16. How do you define success?
Listening to your gut, developing dreams and going for it!
17. What do you regard as the lowest depth of misery?
Not having loving relationships and not having meaningful work.
18. Do you care about money?
I do not believe that money is my first motivating factor. However, I do appreciate it as a reward following results. I know how lucky I am to have a comfortable life.
19. What is your defining characteristic?
I am always trying to improve. I may not be the most talented but I will work my ass off to learn and grow.
20. Who are your favorite business writers / bloggers / people?
Seth Godin and Tony Hsieh amongst others.

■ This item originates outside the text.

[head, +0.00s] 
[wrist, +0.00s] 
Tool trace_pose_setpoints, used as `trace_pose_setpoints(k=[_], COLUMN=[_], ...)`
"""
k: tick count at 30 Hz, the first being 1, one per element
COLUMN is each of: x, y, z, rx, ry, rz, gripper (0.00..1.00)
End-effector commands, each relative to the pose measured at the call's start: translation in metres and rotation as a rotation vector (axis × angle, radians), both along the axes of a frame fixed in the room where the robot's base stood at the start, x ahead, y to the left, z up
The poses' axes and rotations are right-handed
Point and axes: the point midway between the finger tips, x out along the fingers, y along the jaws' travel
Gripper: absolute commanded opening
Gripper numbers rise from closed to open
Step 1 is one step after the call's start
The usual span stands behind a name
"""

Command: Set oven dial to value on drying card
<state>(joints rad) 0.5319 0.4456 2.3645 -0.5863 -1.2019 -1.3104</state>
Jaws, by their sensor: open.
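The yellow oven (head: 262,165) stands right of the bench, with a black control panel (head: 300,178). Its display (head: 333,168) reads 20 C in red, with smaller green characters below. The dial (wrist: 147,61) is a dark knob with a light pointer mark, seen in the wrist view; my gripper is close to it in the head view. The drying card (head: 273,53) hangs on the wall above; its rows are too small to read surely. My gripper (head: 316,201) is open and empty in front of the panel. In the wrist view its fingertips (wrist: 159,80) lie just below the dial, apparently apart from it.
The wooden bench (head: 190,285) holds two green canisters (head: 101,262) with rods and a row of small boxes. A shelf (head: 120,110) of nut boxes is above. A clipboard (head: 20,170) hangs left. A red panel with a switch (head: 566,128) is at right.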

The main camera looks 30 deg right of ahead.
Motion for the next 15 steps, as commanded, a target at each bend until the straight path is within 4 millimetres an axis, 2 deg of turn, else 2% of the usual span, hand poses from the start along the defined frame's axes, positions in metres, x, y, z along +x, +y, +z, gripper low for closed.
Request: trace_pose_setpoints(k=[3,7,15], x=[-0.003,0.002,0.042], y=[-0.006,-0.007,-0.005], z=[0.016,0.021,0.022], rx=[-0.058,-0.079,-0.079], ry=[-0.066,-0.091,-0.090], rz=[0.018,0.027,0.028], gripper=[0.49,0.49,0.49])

21. Who is your hero in real life?
My dad. He dreamed big and never gave up hope, even as a child being raised in a Displaced Persons camp in post war Germany. He worked hard, made it to NYU Stern, found happiness and success in his work. He met my mom at 25 and was committed to her and his children and put family above everything. He was always growing and encouraged us to try new things and live big.
EXTRA CREDIT QUESTION:
How difficult did you find it to convince yourself to make the major leaps in your career?
I always find the process of figuring out what's next, the transition period, trying. But after much introspection, journaling and discussion with mentors, once I decide what I truly want, it gets easier. There's no need to convince me once I realize my goal... Then it's 100% "go for it!